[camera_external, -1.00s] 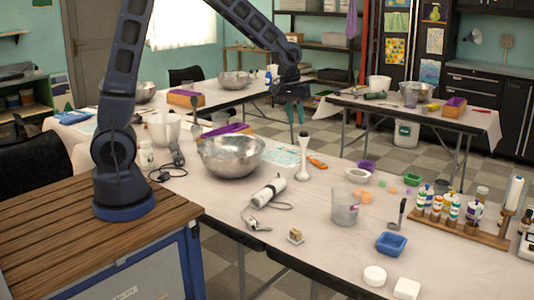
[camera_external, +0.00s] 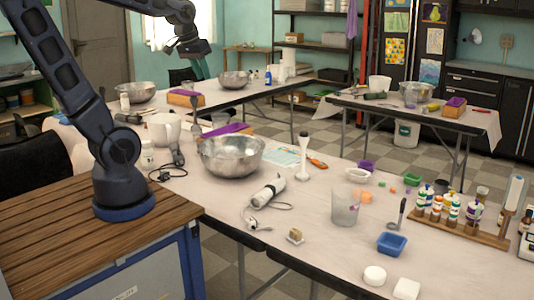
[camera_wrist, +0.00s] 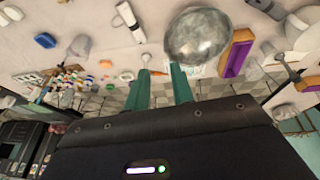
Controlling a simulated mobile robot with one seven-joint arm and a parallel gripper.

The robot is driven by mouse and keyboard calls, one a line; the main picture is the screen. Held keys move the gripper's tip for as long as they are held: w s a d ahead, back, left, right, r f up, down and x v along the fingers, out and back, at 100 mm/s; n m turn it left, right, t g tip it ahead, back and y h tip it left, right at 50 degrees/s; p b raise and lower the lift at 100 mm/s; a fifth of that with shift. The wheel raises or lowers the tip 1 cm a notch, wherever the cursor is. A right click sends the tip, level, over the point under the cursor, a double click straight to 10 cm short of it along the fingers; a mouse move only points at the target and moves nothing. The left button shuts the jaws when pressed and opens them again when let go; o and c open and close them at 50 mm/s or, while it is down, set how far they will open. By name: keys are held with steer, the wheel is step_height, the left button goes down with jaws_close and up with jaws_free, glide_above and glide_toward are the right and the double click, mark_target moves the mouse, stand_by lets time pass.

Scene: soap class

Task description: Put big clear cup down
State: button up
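The big clear cup (camera_external: 345,207) stands upright on the near table, left of and behind the blue dish. In the wrist view it appears to be the greyish translucent shape (camera_wrist: 80,46) at upper left. My gripper (camera_external: 197,68) is raised high, far from the cup, at upper left of the external view. In the wrist view its two teal fingers (camera_wrist: 161,72) are apart with nothing between them.
The near table holds a large metal bowl (camera_external: 230,156), a white cylindrical tool with a cord (camera_external: 268,191), a blue dish (camera_external: 391,244), a ladle (camera_external: 401,213) and a wooden rack of bottles (camera_external: 455,220). Bare tabletop (camera_external: 320,245) shows in front of the cup.

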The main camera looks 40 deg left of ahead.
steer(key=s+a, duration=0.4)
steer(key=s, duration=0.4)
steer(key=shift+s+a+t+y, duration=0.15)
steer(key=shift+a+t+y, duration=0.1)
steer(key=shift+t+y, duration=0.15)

Work required. Repeat the listing in full and exactly. Leave any pictures out.

Completed exercise.
[camera_external, -1.00s] 
[camera_external, +0.00s] 
[camera_wrist, +0.00s] 
Controlling a simulated mobile robot with one seven-joint arm and a parallel gripper.

The robot is driven by mouse and keyboard calls, one a line; the main picture is the screen. Held keys move the gripper's tip for as long as they are held: w s a d ahead, back, left, right, r f up, down and x v along the fingers, out and back, at 100 mm/s; n m turn it left, right, t g tip it ahead, back and y h tip it left, right at 50 degrees/s; p b raise and lower the lift at 100 mm/s; a fifth of that with shift. The wheel raises or lowers the tip 1 cm a notch, wherever the cursor is. A right click sends the tip, level, over the point under the cursor, a double click straight to 10 cm short of it along the fingers; a mouse move only points at the target and moves nothing. The left button shuts the jaws when pressed and opens them again when let go; o and c open and close them at 50 mm/s or, while it is down, set how far they will open. By name: keys are held with steer, the wheel is step_height, the left button goes down with jaws_close and up with jaws_free, glide_above and glide_toward are the right and the double click, mark_target moves the mouse, stand_by lets time pass.

Scene: soap class

Task description: Put big clear cup down
State: button up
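The big clear cup (camera_external: 345,207) stands upright on the near table, left of and behind the blue dish. In the wrist view it appears to be the greyish translucent shape (camera_wrist: 80,46) at upper left. My gripper (camera_external: 197,68) is raised high, far from the cup, at upper left of the external view. In the wrist view its two teal fingers (camera_wrist: 161,72) are apart with nothing between them.
The near table holds a large metal bowl (camera_external: 230,156), a white cylindrical tool with a cord (camera_external: 268,191), a blue dish (camera_external: 391,244), a ladle (camera_external: 401,213) and a wooden rack of bottles (camera_external: 455,220). Bare tabletop (camera_external: 320,245) shows in front of the cup.

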The main camera looks 40 deg left of ahead.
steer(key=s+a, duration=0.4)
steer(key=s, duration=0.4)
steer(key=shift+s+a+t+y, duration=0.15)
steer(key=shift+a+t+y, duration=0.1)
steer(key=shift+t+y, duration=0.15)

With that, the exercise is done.